* _Set exercise_
Reproduce verbatim the lines up to and including the one with "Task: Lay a", starting from the first.

* _Data rows_
---
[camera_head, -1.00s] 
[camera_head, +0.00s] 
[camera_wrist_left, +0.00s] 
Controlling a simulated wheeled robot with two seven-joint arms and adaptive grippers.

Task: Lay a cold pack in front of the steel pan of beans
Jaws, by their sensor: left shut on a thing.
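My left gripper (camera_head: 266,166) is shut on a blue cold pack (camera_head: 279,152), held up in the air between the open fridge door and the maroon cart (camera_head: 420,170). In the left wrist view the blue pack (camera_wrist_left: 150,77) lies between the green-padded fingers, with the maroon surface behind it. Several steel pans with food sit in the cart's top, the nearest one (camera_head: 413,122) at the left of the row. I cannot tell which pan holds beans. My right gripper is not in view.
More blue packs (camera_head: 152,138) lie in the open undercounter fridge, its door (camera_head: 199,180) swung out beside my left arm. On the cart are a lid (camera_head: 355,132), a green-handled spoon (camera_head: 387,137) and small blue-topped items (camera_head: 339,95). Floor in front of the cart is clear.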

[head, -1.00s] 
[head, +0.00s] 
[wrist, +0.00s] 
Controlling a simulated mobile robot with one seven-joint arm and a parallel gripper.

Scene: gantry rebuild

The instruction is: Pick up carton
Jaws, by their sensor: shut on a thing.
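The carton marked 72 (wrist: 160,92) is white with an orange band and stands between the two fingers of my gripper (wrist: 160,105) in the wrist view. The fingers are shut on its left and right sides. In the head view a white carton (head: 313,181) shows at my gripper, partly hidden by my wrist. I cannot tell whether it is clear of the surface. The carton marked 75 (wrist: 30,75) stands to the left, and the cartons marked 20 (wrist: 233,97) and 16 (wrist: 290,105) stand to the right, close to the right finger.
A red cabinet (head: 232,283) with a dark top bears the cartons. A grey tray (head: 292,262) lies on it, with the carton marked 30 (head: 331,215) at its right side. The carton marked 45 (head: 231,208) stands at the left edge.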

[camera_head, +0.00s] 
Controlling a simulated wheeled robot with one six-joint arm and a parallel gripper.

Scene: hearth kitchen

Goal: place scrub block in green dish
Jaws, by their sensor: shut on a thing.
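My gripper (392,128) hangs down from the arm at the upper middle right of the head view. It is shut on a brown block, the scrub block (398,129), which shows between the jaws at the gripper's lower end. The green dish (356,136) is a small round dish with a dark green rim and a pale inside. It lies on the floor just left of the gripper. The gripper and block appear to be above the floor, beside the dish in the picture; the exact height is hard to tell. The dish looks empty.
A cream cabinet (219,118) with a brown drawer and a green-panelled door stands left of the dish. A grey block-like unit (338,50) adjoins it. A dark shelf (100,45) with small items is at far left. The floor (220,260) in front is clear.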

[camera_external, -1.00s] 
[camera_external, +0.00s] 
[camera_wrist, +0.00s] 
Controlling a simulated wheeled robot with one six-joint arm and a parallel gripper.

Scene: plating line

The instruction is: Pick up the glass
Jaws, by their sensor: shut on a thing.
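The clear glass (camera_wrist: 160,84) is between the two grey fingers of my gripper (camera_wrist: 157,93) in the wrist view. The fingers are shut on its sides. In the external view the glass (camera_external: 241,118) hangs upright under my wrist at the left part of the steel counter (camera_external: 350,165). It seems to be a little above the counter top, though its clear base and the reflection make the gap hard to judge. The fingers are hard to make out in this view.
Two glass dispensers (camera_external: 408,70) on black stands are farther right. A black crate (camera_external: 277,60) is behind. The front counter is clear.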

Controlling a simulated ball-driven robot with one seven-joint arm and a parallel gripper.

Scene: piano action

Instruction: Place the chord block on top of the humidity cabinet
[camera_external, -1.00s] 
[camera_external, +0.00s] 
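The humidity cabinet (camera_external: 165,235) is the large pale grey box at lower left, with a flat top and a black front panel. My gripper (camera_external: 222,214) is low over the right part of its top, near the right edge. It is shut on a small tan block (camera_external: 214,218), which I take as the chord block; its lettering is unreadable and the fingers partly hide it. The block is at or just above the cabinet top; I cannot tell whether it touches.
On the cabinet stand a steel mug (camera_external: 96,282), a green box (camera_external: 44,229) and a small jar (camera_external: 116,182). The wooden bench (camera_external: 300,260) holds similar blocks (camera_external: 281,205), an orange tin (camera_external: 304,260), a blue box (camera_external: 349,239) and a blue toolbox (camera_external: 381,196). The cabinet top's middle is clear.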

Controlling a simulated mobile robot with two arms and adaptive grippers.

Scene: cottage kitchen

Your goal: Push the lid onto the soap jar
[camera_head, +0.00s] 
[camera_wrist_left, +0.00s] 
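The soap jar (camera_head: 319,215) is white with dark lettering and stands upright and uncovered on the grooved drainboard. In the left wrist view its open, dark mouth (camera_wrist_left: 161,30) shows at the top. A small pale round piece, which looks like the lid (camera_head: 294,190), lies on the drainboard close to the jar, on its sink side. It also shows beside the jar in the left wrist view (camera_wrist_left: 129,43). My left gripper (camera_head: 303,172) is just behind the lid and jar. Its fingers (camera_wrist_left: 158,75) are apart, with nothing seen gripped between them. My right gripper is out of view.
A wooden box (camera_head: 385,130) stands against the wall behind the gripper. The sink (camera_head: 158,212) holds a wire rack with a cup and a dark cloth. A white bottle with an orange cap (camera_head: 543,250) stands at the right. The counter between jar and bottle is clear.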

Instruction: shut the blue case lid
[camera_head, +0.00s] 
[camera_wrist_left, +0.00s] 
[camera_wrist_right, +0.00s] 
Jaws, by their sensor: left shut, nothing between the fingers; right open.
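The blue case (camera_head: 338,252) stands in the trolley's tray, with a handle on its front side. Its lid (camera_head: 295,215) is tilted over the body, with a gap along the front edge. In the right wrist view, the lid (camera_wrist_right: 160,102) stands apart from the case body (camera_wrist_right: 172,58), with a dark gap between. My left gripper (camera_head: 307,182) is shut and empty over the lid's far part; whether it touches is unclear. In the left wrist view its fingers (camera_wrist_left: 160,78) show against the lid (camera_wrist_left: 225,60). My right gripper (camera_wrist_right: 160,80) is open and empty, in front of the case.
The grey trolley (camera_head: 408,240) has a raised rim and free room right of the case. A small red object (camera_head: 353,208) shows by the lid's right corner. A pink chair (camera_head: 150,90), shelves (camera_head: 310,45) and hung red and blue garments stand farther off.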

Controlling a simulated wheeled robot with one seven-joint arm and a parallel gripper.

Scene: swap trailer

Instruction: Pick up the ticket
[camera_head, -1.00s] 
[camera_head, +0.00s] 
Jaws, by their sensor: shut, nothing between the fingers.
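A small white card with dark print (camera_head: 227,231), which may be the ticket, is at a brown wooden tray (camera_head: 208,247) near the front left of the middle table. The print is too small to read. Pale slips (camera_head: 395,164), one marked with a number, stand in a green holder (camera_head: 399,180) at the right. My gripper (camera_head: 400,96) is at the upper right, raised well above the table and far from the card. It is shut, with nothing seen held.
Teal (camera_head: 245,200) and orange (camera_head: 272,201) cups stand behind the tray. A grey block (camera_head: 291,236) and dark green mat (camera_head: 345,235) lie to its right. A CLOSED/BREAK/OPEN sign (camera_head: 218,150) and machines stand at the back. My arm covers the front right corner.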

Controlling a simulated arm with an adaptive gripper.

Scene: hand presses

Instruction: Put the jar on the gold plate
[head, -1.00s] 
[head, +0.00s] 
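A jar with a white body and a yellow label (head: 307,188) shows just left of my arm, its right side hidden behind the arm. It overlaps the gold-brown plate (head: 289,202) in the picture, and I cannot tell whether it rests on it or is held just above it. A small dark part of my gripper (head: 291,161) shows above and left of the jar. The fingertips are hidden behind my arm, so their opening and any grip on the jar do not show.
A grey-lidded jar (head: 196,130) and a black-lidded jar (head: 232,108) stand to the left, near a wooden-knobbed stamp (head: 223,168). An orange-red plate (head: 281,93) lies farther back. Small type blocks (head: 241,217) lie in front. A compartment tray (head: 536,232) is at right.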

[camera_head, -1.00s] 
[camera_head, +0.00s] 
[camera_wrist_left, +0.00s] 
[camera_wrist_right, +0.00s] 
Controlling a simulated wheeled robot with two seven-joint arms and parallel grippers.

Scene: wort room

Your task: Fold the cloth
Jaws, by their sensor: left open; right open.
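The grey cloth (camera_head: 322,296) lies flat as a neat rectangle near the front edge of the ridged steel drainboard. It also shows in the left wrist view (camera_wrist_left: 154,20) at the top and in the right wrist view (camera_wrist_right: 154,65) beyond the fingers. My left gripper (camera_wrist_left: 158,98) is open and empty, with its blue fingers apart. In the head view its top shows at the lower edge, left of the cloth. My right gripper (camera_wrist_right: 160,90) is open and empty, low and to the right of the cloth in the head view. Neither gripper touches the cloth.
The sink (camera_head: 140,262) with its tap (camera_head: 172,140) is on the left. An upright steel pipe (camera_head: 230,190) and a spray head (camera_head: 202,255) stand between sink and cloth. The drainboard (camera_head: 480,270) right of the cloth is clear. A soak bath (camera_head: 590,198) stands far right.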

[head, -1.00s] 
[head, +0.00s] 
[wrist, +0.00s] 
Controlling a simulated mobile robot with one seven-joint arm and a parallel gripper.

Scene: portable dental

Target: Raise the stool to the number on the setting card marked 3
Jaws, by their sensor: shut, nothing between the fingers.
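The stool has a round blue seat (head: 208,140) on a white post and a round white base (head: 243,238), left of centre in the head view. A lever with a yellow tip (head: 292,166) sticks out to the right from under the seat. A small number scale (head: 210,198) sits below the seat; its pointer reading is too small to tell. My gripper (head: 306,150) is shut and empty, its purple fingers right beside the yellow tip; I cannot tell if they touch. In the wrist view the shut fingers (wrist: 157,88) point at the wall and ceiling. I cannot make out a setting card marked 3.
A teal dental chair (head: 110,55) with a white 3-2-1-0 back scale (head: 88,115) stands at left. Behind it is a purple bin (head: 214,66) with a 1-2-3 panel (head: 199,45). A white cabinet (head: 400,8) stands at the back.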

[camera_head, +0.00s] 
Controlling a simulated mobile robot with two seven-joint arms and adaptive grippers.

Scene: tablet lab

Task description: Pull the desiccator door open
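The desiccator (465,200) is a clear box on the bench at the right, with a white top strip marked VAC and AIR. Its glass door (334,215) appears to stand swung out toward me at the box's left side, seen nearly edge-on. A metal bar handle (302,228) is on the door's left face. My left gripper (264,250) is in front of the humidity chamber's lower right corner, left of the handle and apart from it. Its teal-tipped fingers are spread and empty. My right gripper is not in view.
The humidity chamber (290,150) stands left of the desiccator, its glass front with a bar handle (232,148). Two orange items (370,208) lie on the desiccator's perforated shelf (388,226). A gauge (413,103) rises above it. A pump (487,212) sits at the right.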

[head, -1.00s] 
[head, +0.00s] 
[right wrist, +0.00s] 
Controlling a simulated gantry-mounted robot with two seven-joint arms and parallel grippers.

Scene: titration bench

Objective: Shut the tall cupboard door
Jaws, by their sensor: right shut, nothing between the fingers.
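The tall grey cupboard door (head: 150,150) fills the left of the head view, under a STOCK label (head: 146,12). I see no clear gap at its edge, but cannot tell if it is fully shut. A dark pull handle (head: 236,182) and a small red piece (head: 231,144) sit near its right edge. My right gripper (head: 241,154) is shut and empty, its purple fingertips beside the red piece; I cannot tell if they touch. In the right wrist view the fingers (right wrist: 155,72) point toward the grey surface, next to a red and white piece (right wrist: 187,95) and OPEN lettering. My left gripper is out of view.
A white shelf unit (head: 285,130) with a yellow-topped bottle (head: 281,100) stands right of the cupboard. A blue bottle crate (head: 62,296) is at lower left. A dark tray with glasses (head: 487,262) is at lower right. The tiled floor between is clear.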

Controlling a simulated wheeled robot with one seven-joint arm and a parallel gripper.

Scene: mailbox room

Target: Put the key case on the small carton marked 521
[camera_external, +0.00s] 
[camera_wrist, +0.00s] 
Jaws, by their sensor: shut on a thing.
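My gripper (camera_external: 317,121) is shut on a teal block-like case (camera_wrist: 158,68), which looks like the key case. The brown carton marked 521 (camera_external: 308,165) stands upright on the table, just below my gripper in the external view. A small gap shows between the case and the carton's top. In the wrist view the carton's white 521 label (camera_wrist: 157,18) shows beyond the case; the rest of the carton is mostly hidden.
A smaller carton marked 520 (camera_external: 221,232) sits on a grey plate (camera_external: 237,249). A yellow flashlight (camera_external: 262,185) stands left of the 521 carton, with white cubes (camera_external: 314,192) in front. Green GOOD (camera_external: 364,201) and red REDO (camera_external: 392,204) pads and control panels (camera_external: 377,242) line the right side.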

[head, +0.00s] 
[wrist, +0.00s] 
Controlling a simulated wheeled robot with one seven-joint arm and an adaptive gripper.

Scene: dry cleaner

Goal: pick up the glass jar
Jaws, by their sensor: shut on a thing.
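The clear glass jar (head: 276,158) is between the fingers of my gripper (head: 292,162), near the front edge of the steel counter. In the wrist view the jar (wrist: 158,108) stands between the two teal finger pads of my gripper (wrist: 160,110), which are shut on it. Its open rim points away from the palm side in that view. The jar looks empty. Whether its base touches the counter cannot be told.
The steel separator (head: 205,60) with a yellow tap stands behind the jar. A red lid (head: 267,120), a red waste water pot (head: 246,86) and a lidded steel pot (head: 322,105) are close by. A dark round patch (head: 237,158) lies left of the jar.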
---
* _Exercise solution_
[camera_head, -1.00s] 
[camera_head, +0.00s] 
[camera_wrist_left, +0.00s] 
Controlling a simulated wheeled robot with two seven-joint arms and adaptive grippers.

Task: Lay a cold pack in front of the steel pan of beans

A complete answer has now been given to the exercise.